An Unusual Cocktail Garnish—A Severed Toe—Is Stolen, Then Returned
Who would willingly put a mummified human toe near their mouth? Further, who’d willingly put a mummified human toe near their mouth—and then take it home with them? At the Sourdough Saloon, in the Downtown Hotel in Dawson City, Yukon, the “Sourtoe Cocktail“—a shot of whiskey (or a drink made with it) with a preserved human toe floating in the glass. As the cocktail’s official site explains, “you can drink it fast, you can drink it slow, but your lips have gotta touch the toe.”
You might think the garnish is scandal enough, but someone took it a step further, and left the bar with the actual toe.
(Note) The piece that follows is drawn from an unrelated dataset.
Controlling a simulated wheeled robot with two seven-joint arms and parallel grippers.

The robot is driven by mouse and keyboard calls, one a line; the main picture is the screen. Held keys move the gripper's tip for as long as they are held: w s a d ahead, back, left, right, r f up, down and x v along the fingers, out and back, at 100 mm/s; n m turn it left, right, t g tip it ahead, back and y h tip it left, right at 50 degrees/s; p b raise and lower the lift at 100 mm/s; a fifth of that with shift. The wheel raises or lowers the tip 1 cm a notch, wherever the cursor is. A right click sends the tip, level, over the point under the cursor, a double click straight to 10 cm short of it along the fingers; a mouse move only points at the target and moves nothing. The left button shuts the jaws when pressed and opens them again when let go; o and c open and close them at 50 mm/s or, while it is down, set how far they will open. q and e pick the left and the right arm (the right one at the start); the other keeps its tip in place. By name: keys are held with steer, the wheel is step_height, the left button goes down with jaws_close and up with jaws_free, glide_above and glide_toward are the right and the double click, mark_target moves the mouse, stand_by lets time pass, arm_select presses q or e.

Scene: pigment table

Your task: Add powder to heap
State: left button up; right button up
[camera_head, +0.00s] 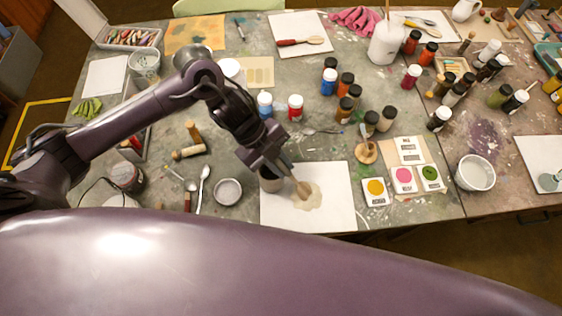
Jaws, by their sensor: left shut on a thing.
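A flat patch of pale beige powder (311,200) forms the heap on a white sheet (335,178) at the front middle of the table. My left gripper (284,168) is low over the sheet's left part, shut on a slim tool. The tool's brownish tip (303,189) points down at the heap; whether it touches the powder I cannot tell. My right gripper is not in view.
A small grey bowl (228,192) and a white spoon (203,184) lie left of the sheet. Cards with yellow (375,190), pink (403,179) and green (431,177) spots lie to the right. Several pigment bottles stand behind. A white bowl (475,173) is farther right.

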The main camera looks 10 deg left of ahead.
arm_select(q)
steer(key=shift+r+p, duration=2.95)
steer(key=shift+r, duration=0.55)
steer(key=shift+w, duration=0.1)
The owner was horrified (the thief, he said, was a “low life”), the internet appalled, and the digit nowhere to be seen. But conscience kicked in, and the Canadian Mounted Police soon reported the happy news that the stolen toe had wandered home again via the Canada Post, with a sincere letter of apology in tow.
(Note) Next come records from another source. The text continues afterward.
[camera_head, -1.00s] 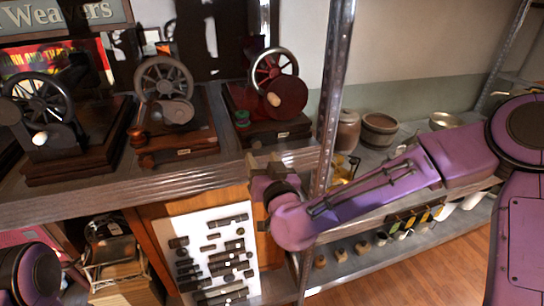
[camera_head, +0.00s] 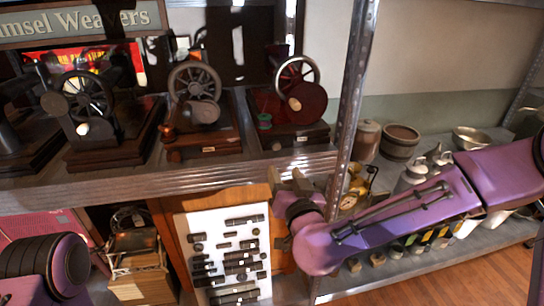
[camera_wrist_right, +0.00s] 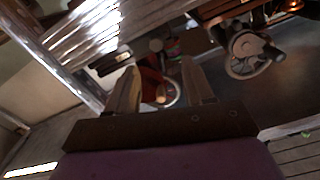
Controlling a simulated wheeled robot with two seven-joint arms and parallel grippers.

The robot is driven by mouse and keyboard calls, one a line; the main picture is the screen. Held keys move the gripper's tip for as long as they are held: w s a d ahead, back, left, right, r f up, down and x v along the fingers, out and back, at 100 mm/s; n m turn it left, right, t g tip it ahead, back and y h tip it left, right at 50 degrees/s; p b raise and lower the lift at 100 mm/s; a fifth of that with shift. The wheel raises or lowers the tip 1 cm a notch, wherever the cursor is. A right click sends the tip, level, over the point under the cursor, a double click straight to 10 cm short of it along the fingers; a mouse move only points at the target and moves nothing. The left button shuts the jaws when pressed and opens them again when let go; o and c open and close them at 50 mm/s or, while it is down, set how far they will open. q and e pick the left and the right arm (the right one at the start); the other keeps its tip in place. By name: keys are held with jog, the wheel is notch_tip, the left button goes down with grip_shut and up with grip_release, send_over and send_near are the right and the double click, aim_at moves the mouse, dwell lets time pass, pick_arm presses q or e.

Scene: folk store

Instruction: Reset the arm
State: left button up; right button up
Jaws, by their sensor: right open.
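My right gripper (camera_head: 290,182) is at the end of the purple right arm, which comes in from the right. It is in front of the shelf edge and just left of the metal post. In the right wrist view its two fingers (camera_wrist_right: 165,92) stand apart with nothing held between them. Part of my left arm shows at the lower left of the head view, but its gripper is out of the picture.
A metal post (camera_head: 352,110) rises beside my right gripper. A white board (camera_head: 228,255) with dark pieces is below. Pots (camera_head: 400,141) stand on the right shelf. Wooden floor (camera_head: 450,285) shows at lower right.

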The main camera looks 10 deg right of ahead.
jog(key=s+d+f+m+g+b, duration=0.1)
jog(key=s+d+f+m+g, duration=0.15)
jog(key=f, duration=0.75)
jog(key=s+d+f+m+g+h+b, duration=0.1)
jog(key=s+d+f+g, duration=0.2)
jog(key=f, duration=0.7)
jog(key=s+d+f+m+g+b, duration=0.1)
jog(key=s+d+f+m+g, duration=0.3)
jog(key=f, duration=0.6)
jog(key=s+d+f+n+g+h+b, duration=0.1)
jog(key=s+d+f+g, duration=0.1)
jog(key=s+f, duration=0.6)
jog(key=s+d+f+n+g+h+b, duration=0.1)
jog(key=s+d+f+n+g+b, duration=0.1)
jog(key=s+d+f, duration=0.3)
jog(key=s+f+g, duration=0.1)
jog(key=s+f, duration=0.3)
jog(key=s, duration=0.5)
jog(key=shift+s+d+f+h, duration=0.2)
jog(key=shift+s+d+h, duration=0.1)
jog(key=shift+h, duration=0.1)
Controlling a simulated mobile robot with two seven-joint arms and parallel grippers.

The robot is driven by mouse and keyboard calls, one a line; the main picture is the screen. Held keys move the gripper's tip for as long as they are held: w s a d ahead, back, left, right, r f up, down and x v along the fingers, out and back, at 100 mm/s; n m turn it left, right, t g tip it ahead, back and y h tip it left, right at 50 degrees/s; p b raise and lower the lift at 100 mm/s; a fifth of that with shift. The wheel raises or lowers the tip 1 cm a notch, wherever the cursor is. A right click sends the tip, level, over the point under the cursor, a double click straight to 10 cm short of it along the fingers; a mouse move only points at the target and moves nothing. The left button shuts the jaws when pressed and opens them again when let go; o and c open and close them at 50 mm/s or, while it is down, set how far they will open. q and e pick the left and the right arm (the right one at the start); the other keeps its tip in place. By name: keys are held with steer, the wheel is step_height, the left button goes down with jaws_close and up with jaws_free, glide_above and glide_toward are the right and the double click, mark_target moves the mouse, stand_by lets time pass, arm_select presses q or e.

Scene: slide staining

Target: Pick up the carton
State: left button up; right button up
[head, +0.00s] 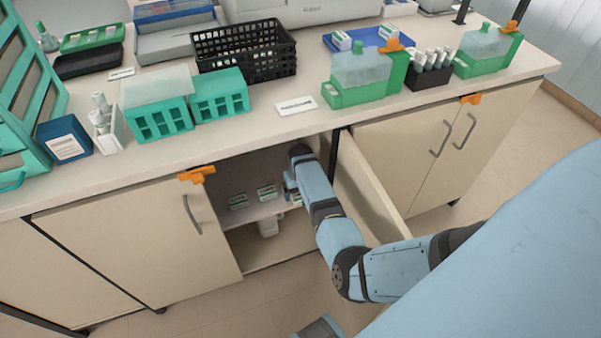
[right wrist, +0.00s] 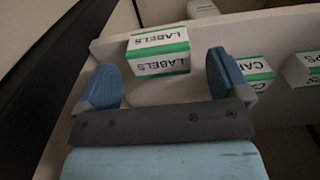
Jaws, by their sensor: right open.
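A white carton with green bands, marked LABELS (right wrist: 158,55), sits on the cupboard shelf (right wrist: 195,95) in the right wrist view. My right gripper (right wrist: 165,78) is open. Its two blue fingers stand left and right of the near side of this carton, with a gap visible on each side. In the head view my right gripper (head: 291,186) reaches into the open cupboard, partly hidden by its arm. A carton (head: 297,200) shows right beside it there. My left gripper is not in view.
Two more green-and-white cartons (right wrist: 254,69) (right wrist: 303,68) stand right of the LABELS one in the wrist view. An open door (head: 365,190) stands close beside my right arm. A white container (head: 268,226) is under the shelf. Racks and a basket (head: 243,52) fill the counter above.

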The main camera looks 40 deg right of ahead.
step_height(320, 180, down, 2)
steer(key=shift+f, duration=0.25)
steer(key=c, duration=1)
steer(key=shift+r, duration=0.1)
A Complicated Fish-Based Fraud
The organizers of Texas’s BassCashBash tournament, a fishing competition, seem to think that there’s some truth to the stereotype of fishermen and their tall tales (“No, really, it definitely was that big!”), after all. According to the competition’s regulations, all tournament participants must be willing to submit a polygraph test. And if they don’t, or don’t pass it, they are disqualified—for good. For two men in eastern Texas, however, fishy activities saw them taken into custody by the Texas Parks & Wildlife Department, after one man tried to claim a prize for a fish the other one had caught. He might have gotten away with it—if it hadn’t been for two failed polygraph tests.
The two were arrested on felony fraud charges, with a potential fine of $10,000. Many questions remain: Why didn’t the man simply enter his own fish? How did these two nefarious characters wind up in cahoots? And … was it worth it?